Bambang mengatakan, bagaimana mungkin sebuah proses persidangan hakimnya tidak pernah menyatakan sumpah palsu, kemudian ada pihak lain yang menyatakan keterangan di persidangan palsu.
"Itu logic-nya begitu. Jadi, pernyataan yang menyesatkan seperti ini yang dibangun secara sistematis, itu memang tambah satu lagi, character assassination (pembunuhan karakter) menurut saya, sebagai pimpinan KPK dan semakin kuat proses penghancurannya," ujar Bambang di kediamannya, Kampung Bojong Lio, Cilodong, Depok, Jawa Barat, Sabtu (24/1/2015).
Bambang mengatakan, Kadiv Humas Mabes Polri sempat mengatakan, polisi biasa untuk menyelesaikan kasus dalam 1-2 hari. Namun, hal itu untuk kasus tindak pidana ringan (tipiring)

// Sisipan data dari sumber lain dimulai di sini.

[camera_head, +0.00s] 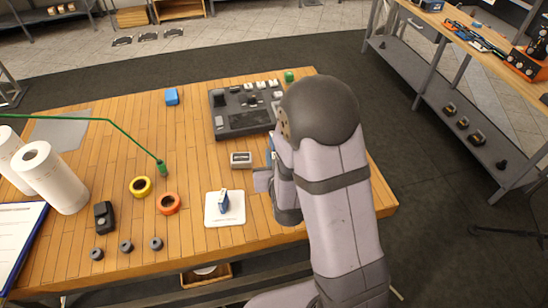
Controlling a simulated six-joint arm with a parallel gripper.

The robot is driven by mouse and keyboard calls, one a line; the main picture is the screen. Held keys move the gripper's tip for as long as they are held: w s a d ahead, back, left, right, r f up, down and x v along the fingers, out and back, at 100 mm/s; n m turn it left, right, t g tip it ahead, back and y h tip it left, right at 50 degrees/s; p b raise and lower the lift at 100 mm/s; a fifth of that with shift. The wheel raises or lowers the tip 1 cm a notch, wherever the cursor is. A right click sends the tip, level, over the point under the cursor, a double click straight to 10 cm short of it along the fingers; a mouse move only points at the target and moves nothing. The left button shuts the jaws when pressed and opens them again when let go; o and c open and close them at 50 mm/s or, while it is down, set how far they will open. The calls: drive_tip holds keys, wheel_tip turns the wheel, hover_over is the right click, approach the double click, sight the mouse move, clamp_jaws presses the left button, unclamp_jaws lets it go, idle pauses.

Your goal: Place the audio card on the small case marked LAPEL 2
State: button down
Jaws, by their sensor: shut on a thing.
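My gripper (264,180) is low over the right part of the wooden table, mostly hidden behind my own arm. It is shut on something that my arm hides. A blue sliver (270,149) shows at my arm's left edge; it may be part of the audio card, but I cannot tell. A small case (241,160) with a pale label lies on the table just left of and beyond my gripper. Its lettering is too small to read. A small blue-and-white item (223,202) stands on a white square pad (236,216), left of and nearer than my gripper.
A dark mixer panel (232,125) lies behind the small case. A yellow tape roll (140,187), an orange tape roll (168,203) and a black device (104,217) lie left. Paper rolls (55,180) stand at the far left.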

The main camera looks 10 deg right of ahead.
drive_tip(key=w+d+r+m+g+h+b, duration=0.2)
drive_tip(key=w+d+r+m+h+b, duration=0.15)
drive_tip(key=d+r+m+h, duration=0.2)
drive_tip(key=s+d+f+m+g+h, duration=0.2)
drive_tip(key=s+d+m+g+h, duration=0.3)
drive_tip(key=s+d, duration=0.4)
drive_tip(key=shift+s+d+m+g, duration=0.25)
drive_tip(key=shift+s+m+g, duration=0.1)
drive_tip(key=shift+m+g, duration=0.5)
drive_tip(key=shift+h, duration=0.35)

"Saya diberitahu Mas Bambang Harymurti, ada kasus yang dilaporkan mengenai 242, Alhamdulillah sudah hampir 10 tahun belum jalan kasusnya. Saya nggak enak sebut kasusnya," kata dia.
Bambang menuturkan, kualifikasi Pasal 242 yang menjeratnya tidak cukup lengkap. Seharusnya ada kualifikasi ayat.
"Ayat 1 itu di perdata, ayat 2 soal pidana. Saya yang di mana? MK. MK itu perdana atau pidana? Terus apakah saya berikan kesaksian palsu. bagaimana saya beri kesaksian palsu, wong saya lawyer," tukas dia.
Bambang mengatakan, pilkada Kotawaringin Barat ini adalah kasus lama pada 2010. Berdasarkan pengakuan mantan Menkumham Amir Syamsuddin yang hampir 50 tahun menjadi pengacara, belum pernah mendengar kasus yang menimpanya.
"Harus ada putusan dari pengadilan. Dari pengadilan yang memeriksa itu yang menyatakan bahwa ini memang sumpah palsu," tandas Bambang Widjojanto. (Mvi/Ans)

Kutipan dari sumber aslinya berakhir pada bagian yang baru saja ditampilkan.